▸ **YOUR GOAL**
Copy out all lines where "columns" appears.

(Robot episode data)
##########
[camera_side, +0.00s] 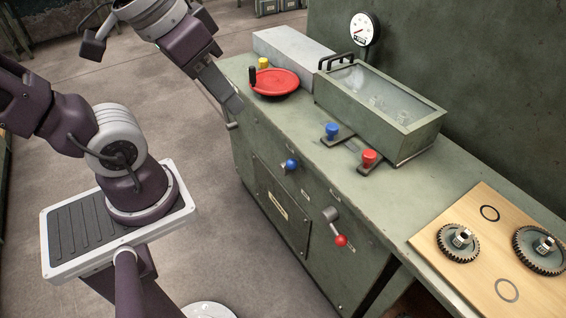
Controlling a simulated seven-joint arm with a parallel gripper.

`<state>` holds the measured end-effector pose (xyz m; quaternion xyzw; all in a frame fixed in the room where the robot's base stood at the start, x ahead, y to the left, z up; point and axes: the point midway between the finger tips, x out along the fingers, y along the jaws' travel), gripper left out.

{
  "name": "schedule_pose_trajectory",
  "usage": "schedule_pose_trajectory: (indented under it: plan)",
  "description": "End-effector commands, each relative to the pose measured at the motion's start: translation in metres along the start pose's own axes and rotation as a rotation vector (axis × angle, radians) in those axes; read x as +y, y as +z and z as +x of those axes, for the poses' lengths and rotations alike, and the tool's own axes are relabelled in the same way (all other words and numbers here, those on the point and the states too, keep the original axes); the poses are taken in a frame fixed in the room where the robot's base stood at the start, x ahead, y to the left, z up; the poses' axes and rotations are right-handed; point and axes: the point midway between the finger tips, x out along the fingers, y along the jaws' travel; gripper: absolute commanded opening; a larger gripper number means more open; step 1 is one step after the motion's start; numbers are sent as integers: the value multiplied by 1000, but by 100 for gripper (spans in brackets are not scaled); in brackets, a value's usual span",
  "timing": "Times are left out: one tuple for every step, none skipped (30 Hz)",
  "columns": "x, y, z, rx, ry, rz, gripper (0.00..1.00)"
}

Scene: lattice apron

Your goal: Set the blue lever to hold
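A blue ball-ended lever (291,165) sticks out from the front face of the green cabinet; its ball faces the camera. A second blue knob (332,130) stands upright on a dark slotted plate on the cabinet top. I cannot read any marking for a hold position at either one. My gripper (234,104) hangs in the upper middle, left of the red handwheel in the picture and up-left of both blue handles, apart from them. Its fingers show edge-on, so I cannot tell whether they are open; nothing shows held.
A red handwheel (274,83), yellow knob (263,62) and red knob (369,157) are on the green cabinet top (285,120). A red-ended lever (341,240) is on its front. A glass-lidded box (425,122) stands behind. A wooden board (455,285) holds gears.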

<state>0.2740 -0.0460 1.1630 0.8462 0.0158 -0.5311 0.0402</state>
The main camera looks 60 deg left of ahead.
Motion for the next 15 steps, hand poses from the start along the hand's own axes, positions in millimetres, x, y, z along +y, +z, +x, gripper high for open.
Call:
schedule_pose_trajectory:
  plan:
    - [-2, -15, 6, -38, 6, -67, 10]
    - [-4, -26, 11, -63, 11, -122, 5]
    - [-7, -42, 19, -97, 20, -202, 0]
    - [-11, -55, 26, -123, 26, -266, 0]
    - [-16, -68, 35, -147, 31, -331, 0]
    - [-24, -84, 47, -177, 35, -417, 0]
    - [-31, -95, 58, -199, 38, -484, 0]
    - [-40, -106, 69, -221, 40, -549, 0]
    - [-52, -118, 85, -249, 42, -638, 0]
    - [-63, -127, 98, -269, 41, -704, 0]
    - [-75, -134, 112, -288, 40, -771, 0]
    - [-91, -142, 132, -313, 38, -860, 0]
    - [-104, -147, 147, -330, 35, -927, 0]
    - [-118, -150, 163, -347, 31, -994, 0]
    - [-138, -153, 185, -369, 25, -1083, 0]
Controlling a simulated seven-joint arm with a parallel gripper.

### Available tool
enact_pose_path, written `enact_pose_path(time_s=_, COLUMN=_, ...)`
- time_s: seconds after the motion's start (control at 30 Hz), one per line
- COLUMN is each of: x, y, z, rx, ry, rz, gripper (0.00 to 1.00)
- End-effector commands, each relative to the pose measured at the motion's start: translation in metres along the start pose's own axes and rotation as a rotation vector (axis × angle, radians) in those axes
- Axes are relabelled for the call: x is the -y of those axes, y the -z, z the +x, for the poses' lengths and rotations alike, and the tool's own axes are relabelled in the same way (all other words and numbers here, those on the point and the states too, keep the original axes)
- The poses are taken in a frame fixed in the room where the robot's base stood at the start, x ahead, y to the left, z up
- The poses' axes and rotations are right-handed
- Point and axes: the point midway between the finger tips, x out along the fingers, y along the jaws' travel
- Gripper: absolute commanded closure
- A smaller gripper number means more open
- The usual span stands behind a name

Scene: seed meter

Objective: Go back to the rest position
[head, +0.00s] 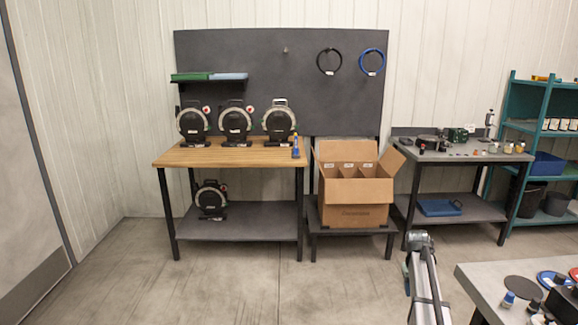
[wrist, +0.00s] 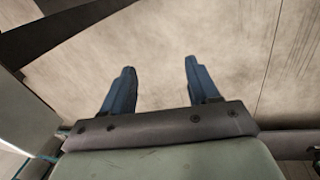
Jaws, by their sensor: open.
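My gripper (wrist: 158,78) shows in the wrist view with its two blue fingers apart and nothing between them. Beyond the fingers is bare concrete floor, with a dark edge across the upper left. In the head view my arm rises from the bottom edge, right of centre, in front of the floor. The fingers cannot be made out there. The arm is apart from the benches and the box in that view.
A wooden-topped bench (head: 178,157) holds three black seed meters (head: 236,124), with another on its lower shelf. An open cardboard box (head: 352,217) stands on a low stand. A grey bench (head: 465,155) and teal shelving (head: 499,105) are at right. A near table (head: 476,275) stands lower right. Floor (head: 200,285) at left is clear.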

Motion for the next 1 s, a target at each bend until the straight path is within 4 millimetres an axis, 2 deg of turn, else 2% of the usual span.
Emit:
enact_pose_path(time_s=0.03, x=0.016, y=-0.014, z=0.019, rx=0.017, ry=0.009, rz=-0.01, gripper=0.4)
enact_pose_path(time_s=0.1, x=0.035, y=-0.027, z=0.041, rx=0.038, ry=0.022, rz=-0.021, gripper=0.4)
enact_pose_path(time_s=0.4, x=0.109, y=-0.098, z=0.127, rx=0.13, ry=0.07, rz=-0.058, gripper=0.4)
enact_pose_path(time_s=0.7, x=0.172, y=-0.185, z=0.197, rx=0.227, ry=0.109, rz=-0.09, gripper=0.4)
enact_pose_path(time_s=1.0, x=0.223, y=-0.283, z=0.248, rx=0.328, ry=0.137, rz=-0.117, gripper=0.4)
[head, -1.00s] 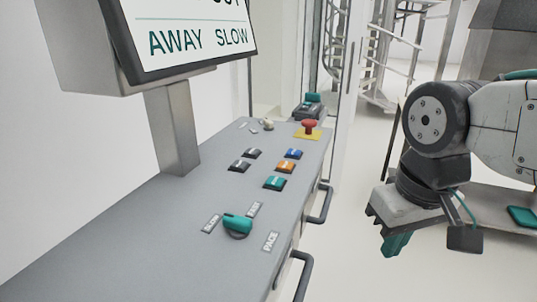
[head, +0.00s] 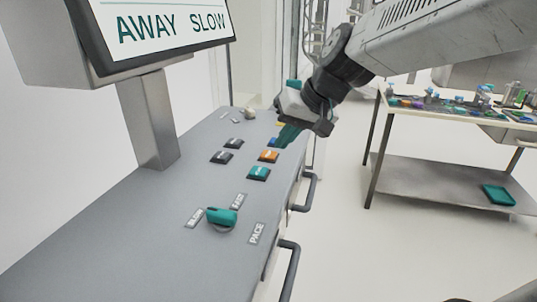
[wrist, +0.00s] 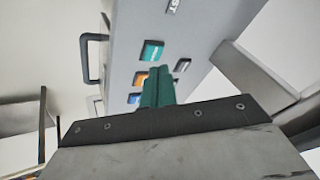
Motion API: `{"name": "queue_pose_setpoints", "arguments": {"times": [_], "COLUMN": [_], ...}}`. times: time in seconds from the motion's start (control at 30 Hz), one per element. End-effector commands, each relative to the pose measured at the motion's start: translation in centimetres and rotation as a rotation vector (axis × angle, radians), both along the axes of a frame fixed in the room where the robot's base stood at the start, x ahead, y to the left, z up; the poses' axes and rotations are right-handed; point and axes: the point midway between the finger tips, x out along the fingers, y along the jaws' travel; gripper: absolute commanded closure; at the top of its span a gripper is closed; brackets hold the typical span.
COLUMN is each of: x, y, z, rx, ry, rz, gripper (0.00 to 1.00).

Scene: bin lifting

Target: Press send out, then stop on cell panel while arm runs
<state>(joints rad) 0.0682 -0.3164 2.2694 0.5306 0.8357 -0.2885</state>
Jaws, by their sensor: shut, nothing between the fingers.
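The cell panel (head: 120,225) is a grey sloping desk with several push buttons. A teal button (head: 258,173) is nearest, with an orange button (head: 268,156) behind it and two black buttons (head: 221,157) (head: 233,143) to their left. Button labels are too small to read. My gripper (head: 287,136) is shut and empty, its teal fingers over the panel's right side, by the far end of the button group. They largely hide the blue button and the red mushroom button there. The wrist view shows the fingers (wrist: 157,86) beside the teal (wrist: 151,50) and orange (wrist: 141,79) buttons; contact cannot be told.
A screen (head: 165,25) reading "AWAY SLOW" stands on a post over the panel. A teal pace knob (head: 221,217) sits at the front. Dark handles (head: 306,190) stick out along the right edge. A table (head: 440,110) with small items stands at right; the floor between is clear.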

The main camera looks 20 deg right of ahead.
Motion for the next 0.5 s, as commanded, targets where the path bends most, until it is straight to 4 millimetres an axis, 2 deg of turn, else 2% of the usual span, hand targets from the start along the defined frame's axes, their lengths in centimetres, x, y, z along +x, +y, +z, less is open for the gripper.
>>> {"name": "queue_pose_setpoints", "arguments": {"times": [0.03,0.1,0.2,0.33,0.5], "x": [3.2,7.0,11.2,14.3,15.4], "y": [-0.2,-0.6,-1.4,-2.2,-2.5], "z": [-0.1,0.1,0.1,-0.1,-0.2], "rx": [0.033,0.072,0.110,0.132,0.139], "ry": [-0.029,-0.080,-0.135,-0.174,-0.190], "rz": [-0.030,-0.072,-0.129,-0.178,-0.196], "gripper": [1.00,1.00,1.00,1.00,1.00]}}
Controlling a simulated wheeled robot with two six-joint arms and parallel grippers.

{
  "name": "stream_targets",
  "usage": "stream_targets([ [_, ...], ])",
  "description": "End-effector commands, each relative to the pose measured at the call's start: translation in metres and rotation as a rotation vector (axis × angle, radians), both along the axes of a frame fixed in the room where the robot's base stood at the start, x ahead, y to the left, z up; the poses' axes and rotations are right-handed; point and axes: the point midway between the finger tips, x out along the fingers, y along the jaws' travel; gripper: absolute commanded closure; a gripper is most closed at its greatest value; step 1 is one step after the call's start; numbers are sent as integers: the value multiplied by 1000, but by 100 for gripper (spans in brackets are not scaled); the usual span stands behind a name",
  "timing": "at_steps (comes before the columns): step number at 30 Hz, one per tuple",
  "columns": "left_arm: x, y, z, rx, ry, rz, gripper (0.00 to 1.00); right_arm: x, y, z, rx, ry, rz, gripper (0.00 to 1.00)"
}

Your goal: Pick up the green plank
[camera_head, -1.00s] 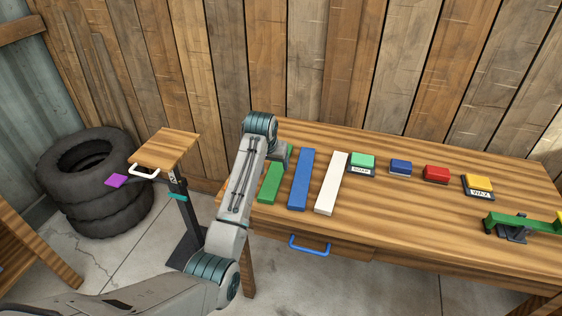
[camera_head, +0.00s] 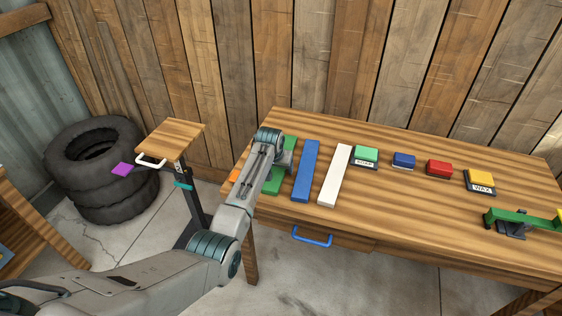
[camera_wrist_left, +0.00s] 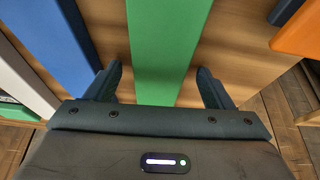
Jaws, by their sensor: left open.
##########
▸ **SOLUTION BELOW**
  "columns": "x, y, z, rx, ry, rz, gripper (0.00..1.00)"
  "timing": "at_steps (comes before the columns): step number at 30 Hz, one per tuple",
  "columns": "left_arm: x, y, z, rx, ry, rz, gripper (0.00 to 1.00); right_arm: x, y, z, rx, ry, rz, gripper (0.00 to 1.00)"

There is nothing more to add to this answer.